### TASK INPUT
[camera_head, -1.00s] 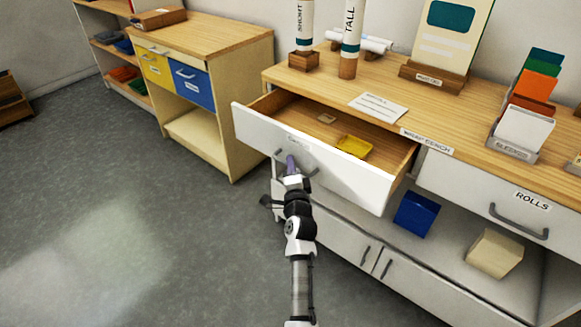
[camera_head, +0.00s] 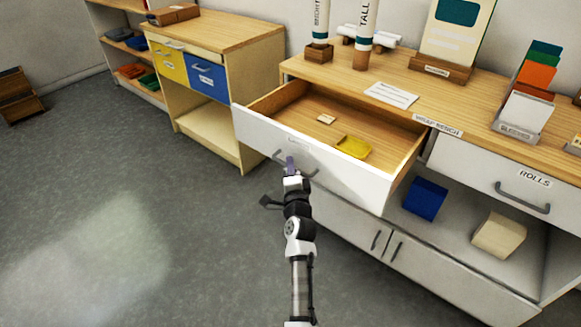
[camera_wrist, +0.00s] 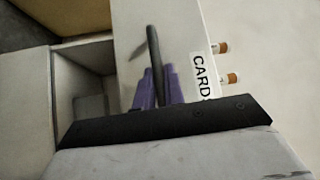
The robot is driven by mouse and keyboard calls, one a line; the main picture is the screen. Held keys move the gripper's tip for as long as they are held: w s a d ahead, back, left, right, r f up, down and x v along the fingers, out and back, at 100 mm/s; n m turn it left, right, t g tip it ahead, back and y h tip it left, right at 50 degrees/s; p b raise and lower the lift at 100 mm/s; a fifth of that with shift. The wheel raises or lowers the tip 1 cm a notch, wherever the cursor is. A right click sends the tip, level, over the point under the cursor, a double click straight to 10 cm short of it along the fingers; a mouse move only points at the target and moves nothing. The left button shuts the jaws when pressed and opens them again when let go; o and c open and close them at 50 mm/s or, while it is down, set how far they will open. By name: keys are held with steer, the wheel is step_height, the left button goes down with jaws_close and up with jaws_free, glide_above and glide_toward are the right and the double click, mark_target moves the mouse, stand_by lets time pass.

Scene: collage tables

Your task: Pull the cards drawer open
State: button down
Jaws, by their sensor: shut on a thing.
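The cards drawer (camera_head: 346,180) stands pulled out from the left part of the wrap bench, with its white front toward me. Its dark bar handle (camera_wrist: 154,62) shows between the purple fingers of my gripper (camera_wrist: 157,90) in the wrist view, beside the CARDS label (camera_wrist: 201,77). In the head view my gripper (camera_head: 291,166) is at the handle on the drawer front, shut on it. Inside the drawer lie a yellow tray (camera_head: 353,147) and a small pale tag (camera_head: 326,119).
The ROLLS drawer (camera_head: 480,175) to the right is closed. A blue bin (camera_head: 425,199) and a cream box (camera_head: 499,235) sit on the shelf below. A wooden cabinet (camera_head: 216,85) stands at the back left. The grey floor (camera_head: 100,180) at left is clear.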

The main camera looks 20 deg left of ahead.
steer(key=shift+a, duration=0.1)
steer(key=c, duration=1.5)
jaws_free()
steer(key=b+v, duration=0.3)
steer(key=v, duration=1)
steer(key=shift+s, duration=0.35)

---

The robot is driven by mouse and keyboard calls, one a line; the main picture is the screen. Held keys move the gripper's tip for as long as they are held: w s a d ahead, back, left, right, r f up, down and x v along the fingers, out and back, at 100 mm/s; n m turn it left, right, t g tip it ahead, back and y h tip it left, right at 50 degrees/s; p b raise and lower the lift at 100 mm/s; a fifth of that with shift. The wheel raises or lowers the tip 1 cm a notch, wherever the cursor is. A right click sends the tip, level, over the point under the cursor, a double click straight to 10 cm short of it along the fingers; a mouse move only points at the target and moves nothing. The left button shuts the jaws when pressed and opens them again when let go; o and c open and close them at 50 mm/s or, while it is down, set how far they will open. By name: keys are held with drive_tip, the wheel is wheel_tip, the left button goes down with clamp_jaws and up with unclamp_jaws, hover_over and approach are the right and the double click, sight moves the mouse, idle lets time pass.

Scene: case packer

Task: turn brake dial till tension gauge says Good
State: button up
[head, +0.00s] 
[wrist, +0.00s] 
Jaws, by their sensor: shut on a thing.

### WHAT YOU SHOULD DO
Go over the data above and copy every line that has the word "Scene" in it.

### SOLUTION TO THE PROBLEM
Scene: collage tables
Scene: case packer

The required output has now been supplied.